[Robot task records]
··········

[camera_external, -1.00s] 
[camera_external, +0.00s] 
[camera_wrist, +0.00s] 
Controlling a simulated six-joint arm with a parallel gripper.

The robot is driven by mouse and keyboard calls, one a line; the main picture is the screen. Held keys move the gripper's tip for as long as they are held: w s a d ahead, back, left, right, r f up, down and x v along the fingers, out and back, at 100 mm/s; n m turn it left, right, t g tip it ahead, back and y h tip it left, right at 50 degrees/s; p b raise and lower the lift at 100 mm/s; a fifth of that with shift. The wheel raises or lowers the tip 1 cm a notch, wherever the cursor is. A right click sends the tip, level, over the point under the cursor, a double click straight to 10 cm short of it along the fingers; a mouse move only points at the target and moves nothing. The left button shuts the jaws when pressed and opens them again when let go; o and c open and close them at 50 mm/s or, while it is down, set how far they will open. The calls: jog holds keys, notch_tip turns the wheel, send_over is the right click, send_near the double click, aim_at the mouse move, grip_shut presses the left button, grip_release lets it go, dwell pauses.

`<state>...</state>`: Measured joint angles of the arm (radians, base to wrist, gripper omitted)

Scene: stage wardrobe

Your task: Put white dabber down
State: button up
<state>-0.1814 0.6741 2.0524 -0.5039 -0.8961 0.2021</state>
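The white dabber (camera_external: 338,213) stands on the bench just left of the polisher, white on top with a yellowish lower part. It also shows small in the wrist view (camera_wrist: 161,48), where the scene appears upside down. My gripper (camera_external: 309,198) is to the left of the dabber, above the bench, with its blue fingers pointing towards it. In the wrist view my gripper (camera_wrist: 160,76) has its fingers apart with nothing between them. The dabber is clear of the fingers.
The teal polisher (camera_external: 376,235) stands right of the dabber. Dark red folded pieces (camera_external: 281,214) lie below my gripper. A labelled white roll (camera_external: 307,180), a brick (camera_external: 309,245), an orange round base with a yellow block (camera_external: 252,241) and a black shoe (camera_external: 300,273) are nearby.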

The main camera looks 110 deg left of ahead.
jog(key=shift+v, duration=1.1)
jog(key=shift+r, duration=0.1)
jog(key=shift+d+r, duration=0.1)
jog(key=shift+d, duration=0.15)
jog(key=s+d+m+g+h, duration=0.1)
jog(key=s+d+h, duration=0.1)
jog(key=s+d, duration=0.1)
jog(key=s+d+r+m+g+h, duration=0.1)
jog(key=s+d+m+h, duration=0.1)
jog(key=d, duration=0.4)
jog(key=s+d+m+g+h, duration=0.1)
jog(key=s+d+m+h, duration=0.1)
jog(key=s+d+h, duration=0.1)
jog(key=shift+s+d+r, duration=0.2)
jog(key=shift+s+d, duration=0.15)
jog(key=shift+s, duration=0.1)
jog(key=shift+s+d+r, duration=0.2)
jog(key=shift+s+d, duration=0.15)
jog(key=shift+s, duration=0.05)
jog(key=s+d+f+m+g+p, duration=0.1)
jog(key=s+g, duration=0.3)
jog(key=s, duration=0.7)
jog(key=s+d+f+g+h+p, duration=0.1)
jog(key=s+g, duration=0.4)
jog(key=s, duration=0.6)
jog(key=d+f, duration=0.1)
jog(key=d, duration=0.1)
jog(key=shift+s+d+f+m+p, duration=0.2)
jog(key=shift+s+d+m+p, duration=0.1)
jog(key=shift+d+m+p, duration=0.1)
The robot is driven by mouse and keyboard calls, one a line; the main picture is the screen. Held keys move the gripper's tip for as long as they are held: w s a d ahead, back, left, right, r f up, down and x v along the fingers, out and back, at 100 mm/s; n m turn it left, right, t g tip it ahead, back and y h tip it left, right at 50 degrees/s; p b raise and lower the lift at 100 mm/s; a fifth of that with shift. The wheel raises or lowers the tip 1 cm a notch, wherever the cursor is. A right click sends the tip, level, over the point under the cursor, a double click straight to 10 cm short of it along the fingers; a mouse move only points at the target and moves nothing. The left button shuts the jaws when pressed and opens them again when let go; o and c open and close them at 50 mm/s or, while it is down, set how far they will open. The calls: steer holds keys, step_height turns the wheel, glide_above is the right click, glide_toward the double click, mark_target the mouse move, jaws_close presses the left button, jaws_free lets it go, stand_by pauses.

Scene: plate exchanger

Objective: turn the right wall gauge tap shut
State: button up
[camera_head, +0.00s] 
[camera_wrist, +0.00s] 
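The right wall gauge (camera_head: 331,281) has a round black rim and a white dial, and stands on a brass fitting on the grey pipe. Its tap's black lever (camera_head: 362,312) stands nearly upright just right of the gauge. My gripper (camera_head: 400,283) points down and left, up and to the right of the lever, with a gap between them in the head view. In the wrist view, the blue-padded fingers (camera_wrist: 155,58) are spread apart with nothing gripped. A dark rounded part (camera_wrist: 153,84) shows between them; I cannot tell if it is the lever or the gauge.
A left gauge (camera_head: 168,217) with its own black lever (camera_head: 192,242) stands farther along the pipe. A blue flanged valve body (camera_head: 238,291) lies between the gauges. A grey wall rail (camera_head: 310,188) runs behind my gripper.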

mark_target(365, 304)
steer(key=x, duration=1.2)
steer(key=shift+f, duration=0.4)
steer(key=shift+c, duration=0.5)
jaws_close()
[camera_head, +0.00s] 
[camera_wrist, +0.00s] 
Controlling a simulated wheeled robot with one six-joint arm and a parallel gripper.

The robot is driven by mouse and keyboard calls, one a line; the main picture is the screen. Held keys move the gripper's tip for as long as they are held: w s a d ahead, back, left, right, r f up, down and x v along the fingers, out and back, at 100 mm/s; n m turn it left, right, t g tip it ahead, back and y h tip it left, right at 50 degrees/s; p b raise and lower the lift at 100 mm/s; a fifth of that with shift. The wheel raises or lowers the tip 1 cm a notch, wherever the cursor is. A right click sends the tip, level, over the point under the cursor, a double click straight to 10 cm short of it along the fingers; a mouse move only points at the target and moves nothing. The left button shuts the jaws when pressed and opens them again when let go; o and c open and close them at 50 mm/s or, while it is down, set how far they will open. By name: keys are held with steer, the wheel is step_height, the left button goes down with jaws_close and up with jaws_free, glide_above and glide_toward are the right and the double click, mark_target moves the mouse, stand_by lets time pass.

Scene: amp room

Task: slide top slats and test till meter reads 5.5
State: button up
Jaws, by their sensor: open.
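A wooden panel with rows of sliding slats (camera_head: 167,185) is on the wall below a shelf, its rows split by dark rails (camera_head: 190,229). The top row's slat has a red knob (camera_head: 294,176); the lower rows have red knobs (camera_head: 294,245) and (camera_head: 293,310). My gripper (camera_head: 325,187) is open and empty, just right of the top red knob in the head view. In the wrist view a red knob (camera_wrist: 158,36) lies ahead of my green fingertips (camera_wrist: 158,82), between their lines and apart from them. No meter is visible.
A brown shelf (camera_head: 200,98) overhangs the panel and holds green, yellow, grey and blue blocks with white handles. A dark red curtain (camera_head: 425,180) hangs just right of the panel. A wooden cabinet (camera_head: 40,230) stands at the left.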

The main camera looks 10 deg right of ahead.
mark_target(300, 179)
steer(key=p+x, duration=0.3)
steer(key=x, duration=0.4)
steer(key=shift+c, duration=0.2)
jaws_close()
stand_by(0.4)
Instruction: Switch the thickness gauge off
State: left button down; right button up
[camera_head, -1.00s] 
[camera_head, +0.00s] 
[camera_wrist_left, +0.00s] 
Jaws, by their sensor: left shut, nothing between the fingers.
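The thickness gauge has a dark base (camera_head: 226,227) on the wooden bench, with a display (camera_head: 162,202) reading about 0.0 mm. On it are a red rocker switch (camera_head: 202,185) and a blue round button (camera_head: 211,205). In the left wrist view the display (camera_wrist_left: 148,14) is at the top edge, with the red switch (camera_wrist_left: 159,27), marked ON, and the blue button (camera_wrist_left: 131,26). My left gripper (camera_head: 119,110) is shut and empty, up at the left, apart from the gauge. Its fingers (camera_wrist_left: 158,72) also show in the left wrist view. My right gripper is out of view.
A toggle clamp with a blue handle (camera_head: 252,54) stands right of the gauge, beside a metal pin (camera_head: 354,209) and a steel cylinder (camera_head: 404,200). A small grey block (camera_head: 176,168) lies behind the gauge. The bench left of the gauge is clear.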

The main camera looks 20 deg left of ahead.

··········

Repeat exactly, and only, the lines from the one containing "lets time pass." through the one containing "Scene: amp room", both included.

The robot is driven by mouse and keyboard calls, one a line; the main picture is the screen. Held keys move the gripper's tip for as long as they are held: w s a d ahead, back, left, right, r f up, down and x v along the fingers, out and back, at 100 mm/s; n m turn it left, right, t g tip it ahead, back and y h tip it left, right at 50 degrees/s; p b raise and lower the lift at 100 mm/s; a fifth of that with shift. The wheel raises or lowers the tip 1 cm a notch, wherever the cursor is. A right click sends the tip, level, over the point under the cursor, a double click straight to 10 cm short of it along the fingers; a mouse move only points at the target and moves nothing. The left button shuts the jaws when pressed and opens them again when let go; o and c open and close them at 50 mm/s or, while it is down, set how far they will open. By name: keys are held with steer, the wheel is step_height, the left button goes down with jaws_close and up with jaws_free, glide_above and glide_toward are the right and the double click, mark_target moves the mouse, stand_by lets time pass.

Scene: amp room

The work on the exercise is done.